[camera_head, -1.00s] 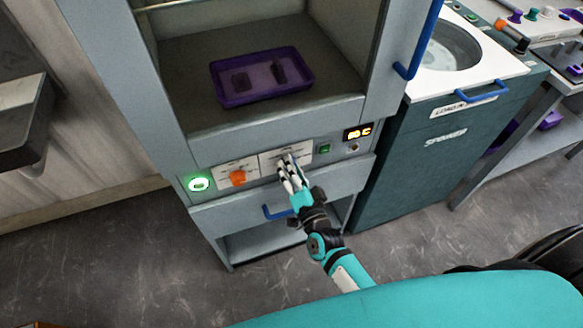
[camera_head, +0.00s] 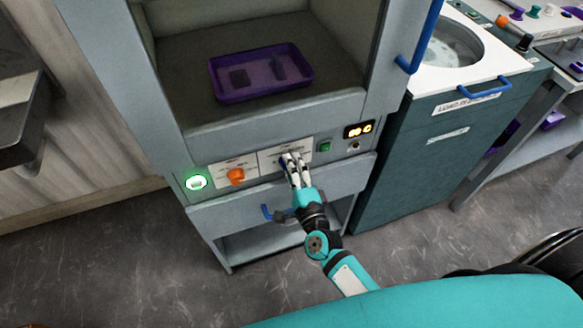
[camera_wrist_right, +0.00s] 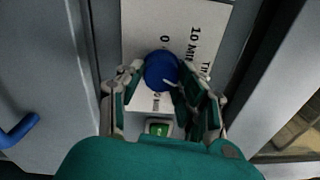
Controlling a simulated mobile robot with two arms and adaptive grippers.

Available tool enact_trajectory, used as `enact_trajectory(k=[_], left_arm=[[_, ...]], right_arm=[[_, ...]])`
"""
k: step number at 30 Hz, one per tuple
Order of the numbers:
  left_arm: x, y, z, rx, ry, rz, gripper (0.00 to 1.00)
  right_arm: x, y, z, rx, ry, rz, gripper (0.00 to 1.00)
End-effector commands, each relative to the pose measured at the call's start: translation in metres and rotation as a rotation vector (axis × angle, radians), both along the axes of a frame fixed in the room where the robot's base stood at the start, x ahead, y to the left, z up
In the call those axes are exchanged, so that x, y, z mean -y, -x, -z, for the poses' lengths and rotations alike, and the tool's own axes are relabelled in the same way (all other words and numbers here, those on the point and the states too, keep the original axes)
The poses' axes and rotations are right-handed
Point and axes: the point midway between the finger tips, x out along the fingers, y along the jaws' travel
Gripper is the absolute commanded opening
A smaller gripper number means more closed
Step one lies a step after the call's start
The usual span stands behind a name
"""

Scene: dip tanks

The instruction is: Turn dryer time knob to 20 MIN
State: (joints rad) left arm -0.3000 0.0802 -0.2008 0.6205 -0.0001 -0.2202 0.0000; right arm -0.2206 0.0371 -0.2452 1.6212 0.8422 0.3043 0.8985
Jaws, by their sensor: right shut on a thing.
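The dryer's time knob is a round blue knob (camera_wrist_right: 161,70) on a white label plate, with "10 MIN" and "0" readable in the right wrist view. My right gripper (camera_wrist_right: 164,92) has its fingers on either side of the blue knob, shut on it. In the head view, my right gripper (camera_head: 291,160) reaches the control panel and covers most of the knob. The knob's pointer setting is not clear. My left gripper is not in view.
An orange knob (camera_head: 236,176) and a lit green button (camera_head: 196,182) sit left on the panel. A green switch (camera_head: 325,146) and lit display (camera_head: 358,130) sit right. A purple tray (camera_head: 262,86) lies inside the dryer. A blue handle (camera_head: 270,213) is below.

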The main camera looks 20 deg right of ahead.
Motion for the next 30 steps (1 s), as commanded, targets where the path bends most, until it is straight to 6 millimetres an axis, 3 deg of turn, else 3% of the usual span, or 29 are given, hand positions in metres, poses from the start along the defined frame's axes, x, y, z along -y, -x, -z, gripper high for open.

• WRITTEN PROBLEM: Write out the material above once more, exactly as it reads, with no pictures.

• SOLUTION TO THIS PROBLEM:
[camera_head, -1.00s] 
[camera_head, +0.00s] 
[camera_wrist_right, +0.00s] 
Controlling a simulated mobile robot with two arms and adaptive grippers.

Available tool enact_trajectory, used as `enact_trajectory(k=[_], left_arm=[[_, ...]], right_arm=[[_, ...]])`
"""
k: step number at 30 Hz, one per tuple
Order of the numbers:
  left_arm: x, y, z, rx, ry, rz, gripper (0.00 to 1.00)
  right_arm: x, y, z, rx, ry, rz, gripper (0.00 to 1.00)
End-effector commands, each relative to the pose measured at the call's start: translation in metres and rotation as a rotation vector (axis × angle, radians), both along the axes of a frame fixed in the room where the robot's base stood at the start, x ahead, y to the left, z up
In the call those axes are exchanged, so that x, y, z mean -y, -x, -z, for the poses' lengths and rotations alike, and the tool's own axes are relabelled in the same way (all other words and numbers here, those on the point and the states too, keep the original axes)
The poses' axes and rotations are right-handed
Point and axes: the point midway between the finger tips, x out along the fingers, y along the jaws' travel
Gripper is the absolute commanded opening
A smaller gripper number means more closed
Step one lies a step after the call's start
The usual span stands behind a name
"""

Scene: dip tanks

The instruction is: Turn dryer time knob to 20 MIN
State: (joints rad) left arm -0.3000 0.0802 -0.2008 0.6205 -0.0001 -0.2202 0.0000; right arm -0.2206 0.0371 -0.2452 1.6212 0.8422 0.3043 0.8985
Jaws, by their sensor: right shut on a thing.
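The dryer's time knob is a round blue knob (camera_wrist_right: 161,70) on a white label plate, with "10 MIN" and "0" readable in the right wrist view. My right gripper (camera_wrist_right: 164,92) has its fingers on either side of the blue knob, shut on it. In the head view, my right gripper (camera_head: 291,160) reaches the control panel and covers most of the knob. The knob's pointer setting is not clear. My left gripper is not in view.
An orange knob (camera_head: 236,176) and a lit green button (camera_head: 196,182) sit left on the panel. A green switch (camera_head: 325,146) and lit display (camera_head: 358,130) sit right. A purple tray (camera_head: 262,86) lies inside the dryer. A blue handle (camera_head: 270,213) is below.

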The main camera looks 20 deg right of ahead.
Motion for the next 30 steps (1 s), as commanded, targets where the path bends most, until it is straight to 6 millimetres an axis, 3 deg of turn, else 3% of the usual span, or 29 are given, hand positions in metres, poses from the start along the defined frame's axes, x, y, z along -y, -x, -z, gripper high for open.

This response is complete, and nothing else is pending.